# Start of MATERIAL
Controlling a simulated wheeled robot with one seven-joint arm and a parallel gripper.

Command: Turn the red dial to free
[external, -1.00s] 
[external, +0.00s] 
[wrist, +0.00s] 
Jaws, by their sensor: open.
# End of MATERIAL
Copy out each line exactly.

SOLUTION FOR THIS PROBLEM:
Controlling a simulated wheeled robot with one seven-joint arm and a parallel gripper.

Command: Turn the red dial to free
[external, -1.00s] 
[external, +0.00s] 
[wrist, +0.00s] 
Jaws, by their sensor: open.

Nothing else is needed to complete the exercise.